A grande tragédia brasileira é que 2018 pode não significar nada na trajetória perversa desse grande golpe. Ele em seu desdobrar foi deitando raízes profundas na estrutura política e social. O PT no poder não foi além de um governo de centro com algum viés popular. Ficou aquém da social-democracia europeia no pós-guerra, que investiu em bens sociais, saúde, educação, habitação, benefícios sociais. Limitou-se aumentar o poder de consumo das classes C e D, e isso facilitado por um momento econômico favorável.

Cada vez que a direita golpeia, mais e mais molda a estrutura perversa da sociedade a um ponto em que não se retorna.

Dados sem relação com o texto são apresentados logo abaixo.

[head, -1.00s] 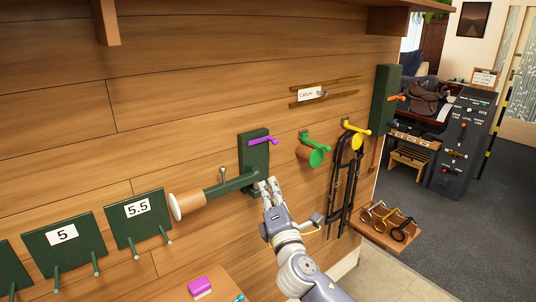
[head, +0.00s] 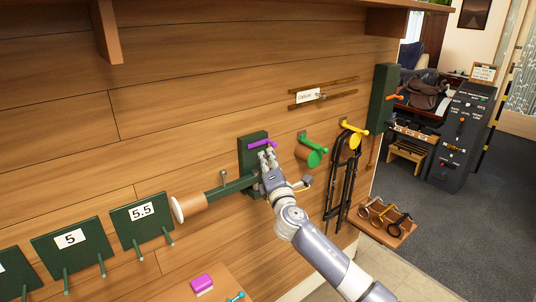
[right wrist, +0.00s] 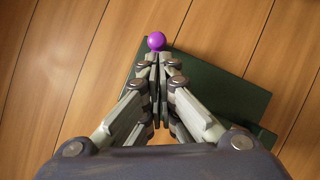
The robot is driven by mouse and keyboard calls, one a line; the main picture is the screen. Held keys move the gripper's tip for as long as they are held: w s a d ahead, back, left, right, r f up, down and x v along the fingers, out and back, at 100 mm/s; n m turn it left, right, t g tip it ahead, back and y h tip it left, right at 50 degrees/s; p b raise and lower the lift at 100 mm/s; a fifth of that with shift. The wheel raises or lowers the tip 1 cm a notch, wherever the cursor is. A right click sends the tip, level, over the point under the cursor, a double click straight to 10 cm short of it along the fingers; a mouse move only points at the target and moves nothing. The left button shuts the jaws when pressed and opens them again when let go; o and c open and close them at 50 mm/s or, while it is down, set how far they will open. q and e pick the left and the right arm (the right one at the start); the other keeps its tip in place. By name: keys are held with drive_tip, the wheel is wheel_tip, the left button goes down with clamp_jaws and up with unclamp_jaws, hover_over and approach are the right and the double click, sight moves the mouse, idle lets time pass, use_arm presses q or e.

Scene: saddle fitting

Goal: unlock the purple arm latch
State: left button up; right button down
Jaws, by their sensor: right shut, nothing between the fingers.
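The purple arm latch (head: 259,144) is a short bar with a knob on the green wall plate (head: 246,158), above a green arm with a wooden roll end (head: 192,205). In the head view it lies roughly level, its right part close to my fingertips. My right gripper (head: 268,155) is shut and empty, its fingertips just below the latch. In the right wrist view the purple knob (right wrist: 156,41) sits right at the shut fingertips (right wrist: 158,56); I cannot tell if they touch. The gripper hides part of the plate. My left gripper is not in view.
A green peg with a round cup (head: 314,156) and a yellow peg holding black straps (head: 345,165) stick out to the right. A shelf with bits (head: 385,222) is lower right. Numbered green plates (head: 141,218) hang at left. Wall above the latch is clear.

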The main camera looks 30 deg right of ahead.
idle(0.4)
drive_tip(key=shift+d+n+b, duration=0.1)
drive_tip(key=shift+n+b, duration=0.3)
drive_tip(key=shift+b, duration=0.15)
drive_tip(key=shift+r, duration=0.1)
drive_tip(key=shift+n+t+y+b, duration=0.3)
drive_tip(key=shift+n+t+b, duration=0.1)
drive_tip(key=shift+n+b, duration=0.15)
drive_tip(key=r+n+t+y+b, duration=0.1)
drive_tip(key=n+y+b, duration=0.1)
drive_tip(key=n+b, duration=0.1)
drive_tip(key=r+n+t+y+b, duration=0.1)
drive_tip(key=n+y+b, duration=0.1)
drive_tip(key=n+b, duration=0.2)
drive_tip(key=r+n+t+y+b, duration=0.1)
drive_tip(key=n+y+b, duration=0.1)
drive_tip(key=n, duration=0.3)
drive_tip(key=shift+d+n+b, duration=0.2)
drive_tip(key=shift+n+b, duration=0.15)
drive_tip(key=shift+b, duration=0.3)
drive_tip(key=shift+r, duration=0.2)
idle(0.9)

Nem liquidamos a ditadura militar de verdade e nunca houve uma real ruptura. Nunca foram punidos os crimes contra a humanidade por ela praticados. Nunca se mexeu na tributação regressiva, que protege os de cima e confisca a parca renda dos debaixo. A taxação das grandes fortunas é letra morta na Constituição. O aparato violento do Estado contra os excluídos não sofreu um arranhão. O “rentismo”, pelo mecanismo da dívida pública, suga a riqueza produzida pelos trabalhadores.

Não se trata só de garantir e ganhar as eleições de 2018, derrotar Alckmin, Doria ou Bolsonaro. E se fosse esse o “problema”, pelo o que a história ensina, não será tão difícil. Trata-se de enfrentar de verdade o grande e histórico golpe da direita, que vem moldando a estrutura perversa da sociedade e  ganhar essas eleições com um programa que signifique uma efetiva ruptura política e social. A começar por reverter as reformas de Temer: restaurar os direitos dos trabalhadores, garantir aposentadoria digna, revogar o infame limite dos gastos públicos.

Neste momento do processo histórico brasileiro, corremos o risco de uma farsa: a de fazer das eleições de 2018 mais um episódio do grande golpe e da grande tragédia brasileira.

Márcio Sotelo Felippe é pós-graduado em Filosofia e Teoria Geral do Direito pela Universidade de São Paulo. Procurador do Estado, exerceu o cargo de Procurador-Geral do Estado de 1995 a 2000. Membro da Comissão da Verdade da OAB Federal.